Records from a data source
## Begin

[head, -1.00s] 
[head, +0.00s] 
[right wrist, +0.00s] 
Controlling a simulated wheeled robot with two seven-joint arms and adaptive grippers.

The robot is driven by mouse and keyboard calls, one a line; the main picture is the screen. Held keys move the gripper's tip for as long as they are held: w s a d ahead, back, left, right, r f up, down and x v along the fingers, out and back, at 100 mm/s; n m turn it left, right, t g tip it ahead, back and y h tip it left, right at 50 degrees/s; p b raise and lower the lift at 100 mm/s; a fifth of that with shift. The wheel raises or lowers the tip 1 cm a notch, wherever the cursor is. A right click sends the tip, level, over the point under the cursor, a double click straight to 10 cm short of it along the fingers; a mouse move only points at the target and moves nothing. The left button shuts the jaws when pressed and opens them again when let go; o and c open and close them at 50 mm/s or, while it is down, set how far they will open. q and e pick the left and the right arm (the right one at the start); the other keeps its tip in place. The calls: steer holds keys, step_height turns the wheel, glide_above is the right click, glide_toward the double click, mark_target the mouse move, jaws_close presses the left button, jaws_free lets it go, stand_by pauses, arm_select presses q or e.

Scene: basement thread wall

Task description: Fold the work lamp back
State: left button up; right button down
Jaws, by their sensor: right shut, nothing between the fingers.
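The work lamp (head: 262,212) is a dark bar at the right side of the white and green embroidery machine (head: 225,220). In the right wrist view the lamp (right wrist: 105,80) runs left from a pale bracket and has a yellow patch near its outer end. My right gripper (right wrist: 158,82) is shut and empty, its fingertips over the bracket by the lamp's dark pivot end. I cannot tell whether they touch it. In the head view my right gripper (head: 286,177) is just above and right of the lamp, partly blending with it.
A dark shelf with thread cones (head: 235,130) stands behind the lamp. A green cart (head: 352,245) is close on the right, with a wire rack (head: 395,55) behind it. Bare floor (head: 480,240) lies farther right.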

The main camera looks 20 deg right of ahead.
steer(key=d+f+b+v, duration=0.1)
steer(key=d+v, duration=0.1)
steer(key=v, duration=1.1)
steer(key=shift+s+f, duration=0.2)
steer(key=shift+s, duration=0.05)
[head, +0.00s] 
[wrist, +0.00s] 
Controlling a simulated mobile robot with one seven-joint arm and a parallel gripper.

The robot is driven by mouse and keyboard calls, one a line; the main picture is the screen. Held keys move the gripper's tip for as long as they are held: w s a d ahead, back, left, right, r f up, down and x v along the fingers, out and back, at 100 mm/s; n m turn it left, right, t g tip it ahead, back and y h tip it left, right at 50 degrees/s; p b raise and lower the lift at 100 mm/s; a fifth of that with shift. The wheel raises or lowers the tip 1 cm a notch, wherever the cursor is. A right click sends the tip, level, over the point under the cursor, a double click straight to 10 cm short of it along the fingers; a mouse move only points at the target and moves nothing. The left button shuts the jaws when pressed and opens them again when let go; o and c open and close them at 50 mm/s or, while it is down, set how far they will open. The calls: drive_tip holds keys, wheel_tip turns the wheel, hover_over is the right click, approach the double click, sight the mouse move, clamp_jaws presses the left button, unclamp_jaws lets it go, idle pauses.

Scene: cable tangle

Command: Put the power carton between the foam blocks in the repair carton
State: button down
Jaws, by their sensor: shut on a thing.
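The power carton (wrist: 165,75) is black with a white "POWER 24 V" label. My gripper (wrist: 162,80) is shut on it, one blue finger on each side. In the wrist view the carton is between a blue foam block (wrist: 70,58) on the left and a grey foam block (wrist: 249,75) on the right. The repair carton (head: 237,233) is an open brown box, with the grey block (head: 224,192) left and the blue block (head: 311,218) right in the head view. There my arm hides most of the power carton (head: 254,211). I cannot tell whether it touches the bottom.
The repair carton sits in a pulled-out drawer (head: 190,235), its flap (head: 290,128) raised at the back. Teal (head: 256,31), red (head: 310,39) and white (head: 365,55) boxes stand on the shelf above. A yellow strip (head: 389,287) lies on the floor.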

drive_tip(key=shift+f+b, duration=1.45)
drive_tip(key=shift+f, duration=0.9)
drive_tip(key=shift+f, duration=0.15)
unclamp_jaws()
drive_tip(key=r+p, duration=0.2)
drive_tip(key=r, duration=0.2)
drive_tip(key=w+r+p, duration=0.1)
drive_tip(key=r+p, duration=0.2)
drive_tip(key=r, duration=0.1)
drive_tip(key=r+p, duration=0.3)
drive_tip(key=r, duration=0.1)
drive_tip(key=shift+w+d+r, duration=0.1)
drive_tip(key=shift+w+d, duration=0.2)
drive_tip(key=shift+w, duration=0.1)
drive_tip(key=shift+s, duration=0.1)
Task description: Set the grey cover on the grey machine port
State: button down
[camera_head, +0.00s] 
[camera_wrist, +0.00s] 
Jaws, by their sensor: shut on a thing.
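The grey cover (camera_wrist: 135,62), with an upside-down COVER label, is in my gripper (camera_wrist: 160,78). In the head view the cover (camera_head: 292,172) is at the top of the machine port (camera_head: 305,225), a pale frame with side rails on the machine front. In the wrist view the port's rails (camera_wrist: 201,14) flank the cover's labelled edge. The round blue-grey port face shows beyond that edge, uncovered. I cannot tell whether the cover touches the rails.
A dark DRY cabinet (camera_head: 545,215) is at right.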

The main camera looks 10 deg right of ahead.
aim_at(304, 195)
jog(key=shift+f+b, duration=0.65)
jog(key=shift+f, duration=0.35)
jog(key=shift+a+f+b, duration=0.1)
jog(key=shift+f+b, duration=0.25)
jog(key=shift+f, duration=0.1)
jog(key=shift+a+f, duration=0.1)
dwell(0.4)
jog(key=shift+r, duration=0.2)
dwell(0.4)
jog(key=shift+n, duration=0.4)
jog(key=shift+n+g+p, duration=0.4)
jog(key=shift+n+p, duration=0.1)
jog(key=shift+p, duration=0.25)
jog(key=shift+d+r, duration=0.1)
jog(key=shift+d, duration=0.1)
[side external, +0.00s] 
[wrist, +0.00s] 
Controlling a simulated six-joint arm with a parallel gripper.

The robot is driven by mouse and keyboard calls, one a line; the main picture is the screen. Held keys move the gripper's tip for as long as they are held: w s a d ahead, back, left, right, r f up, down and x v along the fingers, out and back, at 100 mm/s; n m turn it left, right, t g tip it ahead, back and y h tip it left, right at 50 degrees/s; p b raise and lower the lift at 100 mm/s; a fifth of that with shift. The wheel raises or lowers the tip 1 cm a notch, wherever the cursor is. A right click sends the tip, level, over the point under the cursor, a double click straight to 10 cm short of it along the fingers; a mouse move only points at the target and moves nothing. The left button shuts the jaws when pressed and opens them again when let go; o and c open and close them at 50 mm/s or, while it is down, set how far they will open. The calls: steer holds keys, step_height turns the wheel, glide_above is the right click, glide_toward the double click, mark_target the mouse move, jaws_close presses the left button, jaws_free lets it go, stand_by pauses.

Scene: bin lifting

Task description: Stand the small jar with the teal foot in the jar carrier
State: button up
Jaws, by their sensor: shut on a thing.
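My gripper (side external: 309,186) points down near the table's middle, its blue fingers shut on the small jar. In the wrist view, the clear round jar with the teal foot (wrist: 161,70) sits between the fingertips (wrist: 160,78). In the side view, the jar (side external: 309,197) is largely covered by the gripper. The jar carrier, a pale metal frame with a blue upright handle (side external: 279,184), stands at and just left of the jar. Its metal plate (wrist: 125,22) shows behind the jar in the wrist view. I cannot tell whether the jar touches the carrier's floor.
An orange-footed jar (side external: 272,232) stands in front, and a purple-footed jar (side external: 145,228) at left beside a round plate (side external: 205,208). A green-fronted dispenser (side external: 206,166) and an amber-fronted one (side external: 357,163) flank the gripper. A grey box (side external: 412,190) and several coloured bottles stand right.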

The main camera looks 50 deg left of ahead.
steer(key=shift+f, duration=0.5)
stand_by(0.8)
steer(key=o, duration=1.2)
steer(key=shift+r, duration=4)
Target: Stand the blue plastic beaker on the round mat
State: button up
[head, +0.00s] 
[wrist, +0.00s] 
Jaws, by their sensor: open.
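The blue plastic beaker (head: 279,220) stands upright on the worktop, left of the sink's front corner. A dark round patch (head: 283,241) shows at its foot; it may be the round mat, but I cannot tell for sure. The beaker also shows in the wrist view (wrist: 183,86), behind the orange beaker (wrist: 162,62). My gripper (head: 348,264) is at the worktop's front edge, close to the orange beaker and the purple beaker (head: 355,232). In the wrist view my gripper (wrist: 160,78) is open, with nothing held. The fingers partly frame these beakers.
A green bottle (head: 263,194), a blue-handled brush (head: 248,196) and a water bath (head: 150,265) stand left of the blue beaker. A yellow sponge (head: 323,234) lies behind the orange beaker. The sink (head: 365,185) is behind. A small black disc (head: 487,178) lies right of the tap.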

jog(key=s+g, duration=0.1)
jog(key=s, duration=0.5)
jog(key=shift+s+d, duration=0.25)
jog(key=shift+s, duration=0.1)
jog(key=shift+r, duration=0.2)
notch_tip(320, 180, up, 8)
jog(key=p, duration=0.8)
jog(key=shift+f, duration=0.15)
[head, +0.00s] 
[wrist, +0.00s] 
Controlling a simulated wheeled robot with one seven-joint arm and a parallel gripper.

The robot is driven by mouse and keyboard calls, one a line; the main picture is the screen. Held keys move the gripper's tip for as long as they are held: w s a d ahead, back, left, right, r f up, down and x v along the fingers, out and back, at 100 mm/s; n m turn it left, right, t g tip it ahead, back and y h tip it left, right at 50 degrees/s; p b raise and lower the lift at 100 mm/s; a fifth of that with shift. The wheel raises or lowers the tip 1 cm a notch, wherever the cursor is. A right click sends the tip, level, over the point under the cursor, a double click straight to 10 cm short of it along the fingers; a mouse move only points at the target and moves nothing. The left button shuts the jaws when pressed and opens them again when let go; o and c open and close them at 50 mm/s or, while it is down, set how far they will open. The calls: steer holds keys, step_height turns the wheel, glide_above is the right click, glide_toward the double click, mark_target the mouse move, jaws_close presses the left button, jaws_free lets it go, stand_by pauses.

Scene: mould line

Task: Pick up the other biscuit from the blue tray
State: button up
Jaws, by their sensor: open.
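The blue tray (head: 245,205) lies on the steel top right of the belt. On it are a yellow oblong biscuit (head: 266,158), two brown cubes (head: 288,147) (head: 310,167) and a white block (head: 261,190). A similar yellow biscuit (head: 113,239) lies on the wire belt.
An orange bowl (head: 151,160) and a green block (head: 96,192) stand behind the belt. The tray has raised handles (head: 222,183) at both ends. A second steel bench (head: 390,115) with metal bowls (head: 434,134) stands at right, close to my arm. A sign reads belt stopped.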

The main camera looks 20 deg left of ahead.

## End

» GOAL OF THE EXERCISE:
Beginning at the top of the data, extract each line through the line containing "Controlling a simulated wheeled robot with two" and return those lines exactly, with nothing added.

» THE ANSWER:
[head, -1.00s] 
[head, +0.00s] 
[right wrist, +0.00s] 
Controlling a simulated wheeled robot with two seven-joint arms and adaptive grippers.

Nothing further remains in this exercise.